By the time I returned from the airport, it was already getting on into the afternoon. I took Ry to one of my favorite places for aperitivo, where we enjoyed some beers on their patio and got in some good people watching (the Italian national pastime). Plans for the evening involved meeting up with my friends from class to go out, so we headed home after our meal to get ready. Wine bottles in hand, we went over to the house where everyone was meeting up. After some generous pre-gaming while waiting for everyone to arrive, our sizeable posse rolled out and we made our way towards a popular summer party spot, Villa Serena, which is just a huge villa that's been turned into a club and party venue. During the summer, they set up bar tents all over the huge greenspace surrounding the villa and put out lawn chairs and couches for people to chill on. We all hung out there for most of the night, dancing and imbibing. At one point Ryan and I decided we needed to sing the national anthem, which I'm sure was a treat for all those listening.

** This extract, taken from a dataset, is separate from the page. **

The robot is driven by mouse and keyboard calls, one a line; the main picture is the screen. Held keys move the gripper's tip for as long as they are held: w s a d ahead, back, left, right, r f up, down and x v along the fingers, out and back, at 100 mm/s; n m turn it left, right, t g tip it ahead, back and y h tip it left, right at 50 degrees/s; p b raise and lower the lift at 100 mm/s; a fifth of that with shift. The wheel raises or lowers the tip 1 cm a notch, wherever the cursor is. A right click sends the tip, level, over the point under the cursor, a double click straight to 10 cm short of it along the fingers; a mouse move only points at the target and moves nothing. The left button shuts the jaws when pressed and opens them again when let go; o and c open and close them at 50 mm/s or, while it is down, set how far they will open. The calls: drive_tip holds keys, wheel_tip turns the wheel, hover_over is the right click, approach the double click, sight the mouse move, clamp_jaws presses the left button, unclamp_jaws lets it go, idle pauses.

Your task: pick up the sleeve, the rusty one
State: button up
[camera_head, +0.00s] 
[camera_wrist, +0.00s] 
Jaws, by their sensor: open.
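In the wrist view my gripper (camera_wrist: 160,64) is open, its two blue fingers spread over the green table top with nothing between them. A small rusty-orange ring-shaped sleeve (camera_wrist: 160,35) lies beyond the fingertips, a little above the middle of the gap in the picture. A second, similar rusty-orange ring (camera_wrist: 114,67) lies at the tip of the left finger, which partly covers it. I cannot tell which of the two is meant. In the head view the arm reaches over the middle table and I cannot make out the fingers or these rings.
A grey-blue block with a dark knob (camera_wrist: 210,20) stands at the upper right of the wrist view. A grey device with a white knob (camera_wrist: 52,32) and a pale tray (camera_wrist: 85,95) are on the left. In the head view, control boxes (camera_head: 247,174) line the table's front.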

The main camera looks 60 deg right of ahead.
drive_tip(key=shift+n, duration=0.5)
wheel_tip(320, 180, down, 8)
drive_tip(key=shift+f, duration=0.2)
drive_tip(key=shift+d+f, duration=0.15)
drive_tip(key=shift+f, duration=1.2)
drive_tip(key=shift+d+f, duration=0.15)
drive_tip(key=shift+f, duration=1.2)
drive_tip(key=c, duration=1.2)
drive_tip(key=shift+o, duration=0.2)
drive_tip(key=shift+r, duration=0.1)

As the night wore on, people started heading home. My friend Saar lives pretty close to the place, and invited us to continue the evening at her place with more drinks and Guitar Hero (yeah!). Now who could refuse an offer like that? We marched to her place, and commenced to playing video games and eating stroopwafels, which are my new favorite thing: thin waffle cookies with a layer of sweet caramel inside, ie, perfect drunk food.

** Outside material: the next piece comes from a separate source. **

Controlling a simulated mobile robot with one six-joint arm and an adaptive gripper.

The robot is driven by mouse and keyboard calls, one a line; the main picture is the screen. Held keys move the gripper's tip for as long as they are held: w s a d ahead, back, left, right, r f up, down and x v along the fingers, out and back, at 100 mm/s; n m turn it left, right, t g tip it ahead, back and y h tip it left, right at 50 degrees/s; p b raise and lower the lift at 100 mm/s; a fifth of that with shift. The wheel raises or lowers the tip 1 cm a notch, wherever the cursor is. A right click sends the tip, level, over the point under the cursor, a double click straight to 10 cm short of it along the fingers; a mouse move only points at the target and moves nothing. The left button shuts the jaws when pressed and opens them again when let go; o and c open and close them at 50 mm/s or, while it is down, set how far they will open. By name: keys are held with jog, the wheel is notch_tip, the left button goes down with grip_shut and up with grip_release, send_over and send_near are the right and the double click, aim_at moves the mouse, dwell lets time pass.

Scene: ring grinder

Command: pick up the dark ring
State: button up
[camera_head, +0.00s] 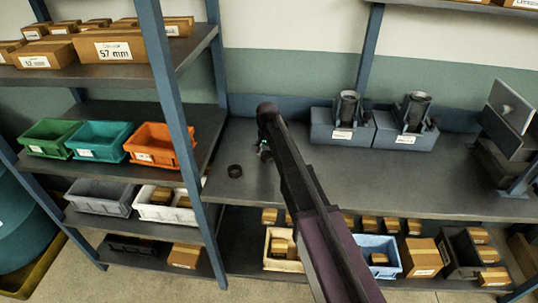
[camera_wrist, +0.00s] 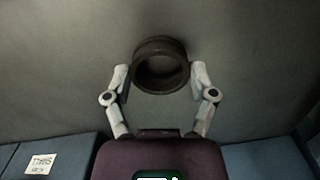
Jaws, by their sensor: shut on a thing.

Ryan was struggling a bit, but nothing keeps me awake like some quality Guitar Hero. Also, notice the 'Some Like It Hot' poster in Italian on the wall.

We played through the early morning, since there weren't any buses running at that time anyway and it was most definitely too far to walk home. At some point Saar let us know we had about three minutes to catch the first bus of the day, so we booked it down the six flights of stairs and up the street to the bus stop, where the bus was arriving just ahead of us. The bus driver saw us running after him, and thankfully stopped to let us on. Another successful night!

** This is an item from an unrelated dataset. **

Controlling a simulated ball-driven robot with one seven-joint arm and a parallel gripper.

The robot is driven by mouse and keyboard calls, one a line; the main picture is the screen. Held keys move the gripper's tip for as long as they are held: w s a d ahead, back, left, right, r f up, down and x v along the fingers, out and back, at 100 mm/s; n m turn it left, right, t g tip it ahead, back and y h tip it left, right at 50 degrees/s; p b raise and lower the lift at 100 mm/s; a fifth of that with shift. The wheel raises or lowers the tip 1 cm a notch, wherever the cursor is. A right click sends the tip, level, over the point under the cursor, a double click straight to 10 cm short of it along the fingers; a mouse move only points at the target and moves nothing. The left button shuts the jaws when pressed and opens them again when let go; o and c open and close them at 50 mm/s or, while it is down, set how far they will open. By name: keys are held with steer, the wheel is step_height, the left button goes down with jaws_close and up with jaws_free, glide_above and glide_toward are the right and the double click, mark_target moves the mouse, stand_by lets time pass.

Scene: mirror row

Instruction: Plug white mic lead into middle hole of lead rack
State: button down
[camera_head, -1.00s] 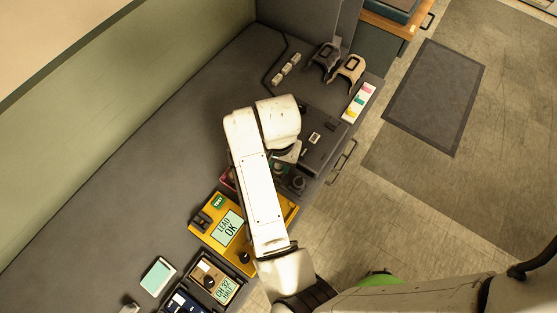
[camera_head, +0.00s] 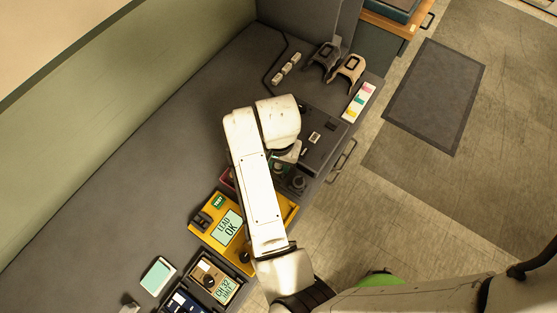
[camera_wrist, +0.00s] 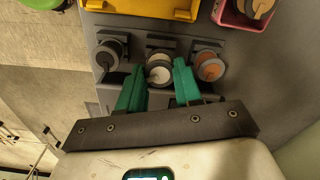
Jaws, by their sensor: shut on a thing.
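In the wrist view my gripper (camera_wrist: 159,66) has its two teal fingers on either side of the white mic lead (camera_wrist: 158,72), which is shut between them. The white lead's round end is at the middle position of the grey lead rack (camera_wrist: 133,47), in line with the leads beside it. I cannot tell how deep it sits, and the hole under it is hidden. A grey lead (camera_wrist: 107,56) stands to its left and an orange-brown lead (camera_wrist: 209,66) to its right.
A yellow tester (camera_head: 225,228) reading "LEAD OK" stands beside the rack. A pink container (camera_wrist: 240,18) holding a round-ended item is close by in the wrist view. A dark case (camera_head: 322,143) lies on the rack's other side.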

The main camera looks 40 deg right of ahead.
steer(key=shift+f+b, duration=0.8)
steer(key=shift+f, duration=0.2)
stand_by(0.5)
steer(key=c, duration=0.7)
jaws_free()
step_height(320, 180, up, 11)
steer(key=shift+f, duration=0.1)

We hit the hay hard and slept in, and when we awoke on Saturday afternoon I realized Saar had sent us home with a care package of stroopwafels and a guidebook to Rome, where Ryan and I were planning to go in a few days. Not a bad take for an evening out! We used the afternoon to do a little sightseeing around Bologna (one of many tours I would be giving over the next few months, as it turns out).

A little piazza near the university quarter, where all the weirdos hang out (not including us).

On the piazza. To the left is a building which used to be the stables for the rich people in the area; now it's been transformed into a cafe/restaurant/nightclub.


Tiny Italian car, with Ryan for scale. Hey, at least it's a convertible!


On the main piazza, with the cathedral, Neptune fountain, and other assorted historical buildings.



The memorial in the main piazza dedicated to all the partisans that fought and died for freedom against the Nazis during the occupation. Each little tile in the glass case is a portrait of one of the partisans; each one is about 3"x4".


The 13th century Palazzo Re Enzo, opposite the cathedral on the piazza.


Ryan was really excited about the cathedral!


I took Ry by one of Bologna's little-known secrets: in one of the 14th century buildings, an ancient arrow protrudes from the portico high above pedestrians' heads.


Ry also got to see how Bologna used to look in the middle ages: criss-crossed by canals, much like Venice. Only a few, like this one, still remain visible in the city; over hundreds of years, they were built over, but still remain utilized underneath Bologna.


After our tour, we got some delicious sandwiches at the same student-favorite osteria where we had eaten our last meal with Alee a few nights previously. There were already plans again for going out with my classmates, so after the meal I took Ryan with me to see the local grocery store and pick up party favors for the night. We had a fun little conversation when we were there; stopping by the deli counter, the older guy running the place could tell we weren't Italians so he asked us where we came from. Seeing as he deals with meat all day, I thought his response was pretty funny upon finding out we were from Arizona; the first thing he said was 'Ah, Arizona - cowboys! Lots of steak!' Gotta love it. We continued on our grocery run and then headed home to get ready to go out that evening. We met up with the others in the piazza near school, where we pre-gamed on a couple bottles of wine. The others wanted to go to a popular club which is out on the edge of the city, but Ryan and I were a bit hesitant because we were planning on waking up fairly early to catch a train to Rome the next day, and a night out to that club would definitely not be conducive towards such an early start. However, once the wine started setting in, we both became pretty confident that we would have no problem going out that night AND waking up at the crack of dawn to catch a train. So of course we agreed to go along. I think we all see where this is going... But before leaving for the club, I wanted Ry to experience the awesomeness of the bar that does shots on fire, so the two of us stopped there first. A few flaming shots later and we were off to a night of dancing and more craziness, which lasted altogether too long into the night. Or should I say morning. By the time we got back home, we had about an hour to take a nap before getting up and catching our train. We can swing that, right?
WRONG!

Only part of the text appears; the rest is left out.